▶ Your instructions
Which lines run from the first one up to and including the one with "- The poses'"? Print exactly those.
================================
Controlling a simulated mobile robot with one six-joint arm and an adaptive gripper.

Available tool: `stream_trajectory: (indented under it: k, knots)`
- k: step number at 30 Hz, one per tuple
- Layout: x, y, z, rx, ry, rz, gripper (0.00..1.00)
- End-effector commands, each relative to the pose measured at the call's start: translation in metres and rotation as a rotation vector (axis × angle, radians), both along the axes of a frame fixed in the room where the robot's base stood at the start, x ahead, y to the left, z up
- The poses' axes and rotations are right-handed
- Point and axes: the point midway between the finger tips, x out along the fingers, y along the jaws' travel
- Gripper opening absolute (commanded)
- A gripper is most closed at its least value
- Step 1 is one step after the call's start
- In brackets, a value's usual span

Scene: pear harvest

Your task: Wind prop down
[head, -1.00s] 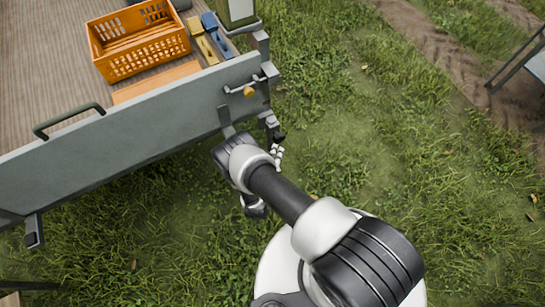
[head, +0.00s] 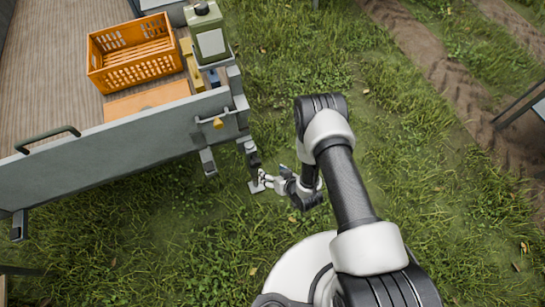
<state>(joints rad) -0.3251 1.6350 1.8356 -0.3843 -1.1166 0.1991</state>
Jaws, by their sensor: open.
================================
▶ Worked solution
Controlling a simulated mobile robot with one six-joint arm and an adaptive gripper.

Available tool: `stream_trajectory: (indented under it: k, knots)`
- k: step number at 30 Hz, one per tuple
- Layout: x, y, z, rx, ry, rz, gripper (0.00..1.00)
- End-effector commands, each relative to the pose measured at the call's start: translation in metres and rotation as a rotation vector (axis × angle, radians), both along the axes of a frame fixed in the room where the robot's base stood at the start, x ahead, y to the left, z up
- The poses' axes and rotations are right-handed

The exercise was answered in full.